After all, for most of the past 30 years, refining has offered only lots of headaches and sub-par returns, he continued. Now that the industry has consolidated into a handful of players, the plan is to follow the OPEC model of "disciplined investment." And, during times like these, when gas supplies are tight, he said the majors charge their own branded dealers below-market wholesale prices to weaken the market position of the independents.

Going forward, he said, the real action would be in ethanol. "The plan is to stand back and let the farmers ride the ethanol craze for a while, then wait for the bubble to burst and swoop in and buy up the industry for a song," he explained. "In the meantime, we'll continue to charge them inflated prices for all that fuel they need to run their tractors, transport their corn and turn it into ethanol. That way, we get 'em coming and going."

Subject admitted to selectively using financial data to confuse Congress and the public. Exxon Mobil, for example, claimed it has invested more money in exploration and other capital expenditures during the past five years -- $74 billion -- than it made in profit. But the important number, he explained, isn't profit, but cash flow from operations, which totaled $161 billion -- more than enough to pay $34 billion in dividends and still have plenty left over for executive comp.

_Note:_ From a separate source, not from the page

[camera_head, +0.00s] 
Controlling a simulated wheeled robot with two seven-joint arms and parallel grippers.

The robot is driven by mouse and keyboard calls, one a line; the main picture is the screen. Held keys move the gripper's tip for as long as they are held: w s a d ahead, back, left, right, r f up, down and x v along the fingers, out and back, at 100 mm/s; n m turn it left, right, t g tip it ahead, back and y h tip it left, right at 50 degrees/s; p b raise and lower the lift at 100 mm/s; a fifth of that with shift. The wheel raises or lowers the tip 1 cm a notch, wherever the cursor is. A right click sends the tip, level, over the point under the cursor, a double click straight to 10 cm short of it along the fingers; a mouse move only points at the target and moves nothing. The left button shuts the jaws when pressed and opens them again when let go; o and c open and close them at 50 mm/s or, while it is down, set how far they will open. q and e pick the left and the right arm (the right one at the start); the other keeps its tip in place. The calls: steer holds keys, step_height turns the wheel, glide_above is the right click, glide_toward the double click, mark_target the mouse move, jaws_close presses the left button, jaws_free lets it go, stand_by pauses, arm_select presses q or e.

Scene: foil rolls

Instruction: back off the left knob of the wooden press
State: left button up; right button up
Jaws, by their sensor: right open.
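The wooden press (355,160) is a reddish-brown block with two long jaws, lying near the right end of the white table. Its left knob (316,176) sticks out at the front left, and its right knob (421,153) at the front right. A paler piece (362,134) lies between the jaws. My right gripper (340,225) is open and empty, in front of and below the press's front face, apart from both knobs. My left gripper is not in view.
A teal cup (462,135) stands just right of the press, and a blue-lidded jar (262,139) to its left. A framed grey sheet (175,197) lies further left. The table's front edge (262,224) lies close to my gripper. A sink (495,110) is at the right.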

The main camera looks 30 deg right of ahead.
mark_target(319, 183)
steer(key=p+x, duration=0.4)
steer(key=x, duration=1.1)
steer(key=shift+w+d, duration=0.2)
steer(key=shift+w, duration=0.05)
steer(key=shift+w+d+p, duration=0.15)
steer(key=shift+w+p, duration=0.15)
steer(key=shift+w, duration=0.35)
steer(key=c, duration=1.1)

Subject became agitated and abusive on the subject of taxation. He complained that Exxon Mobil last year made so much money that it ran out of tax loopholes and actually had to pay an effective corporate tax rate on U.S. profits of 33.5 percent. Only three years before, the effective tax rate was 5 percent.

Subject simply smiled when asked about Republican congressmen beginning to make noise about some form of windfall profits tax. "Election year posturing."

But his mood changed dramatically when asked to read a proposal from a number of liberal economists calling for a big new fuels tax -- with the money rebated to consumers through a reduction in the payroll tax.

"The Europeans realized years ago that, in the long run, it is not consumers who pay a fuels tax -- it's the industry," he said. "Why else do you think our margins over there are so low? We've been lucky that Americans and their politicians have never figured that out."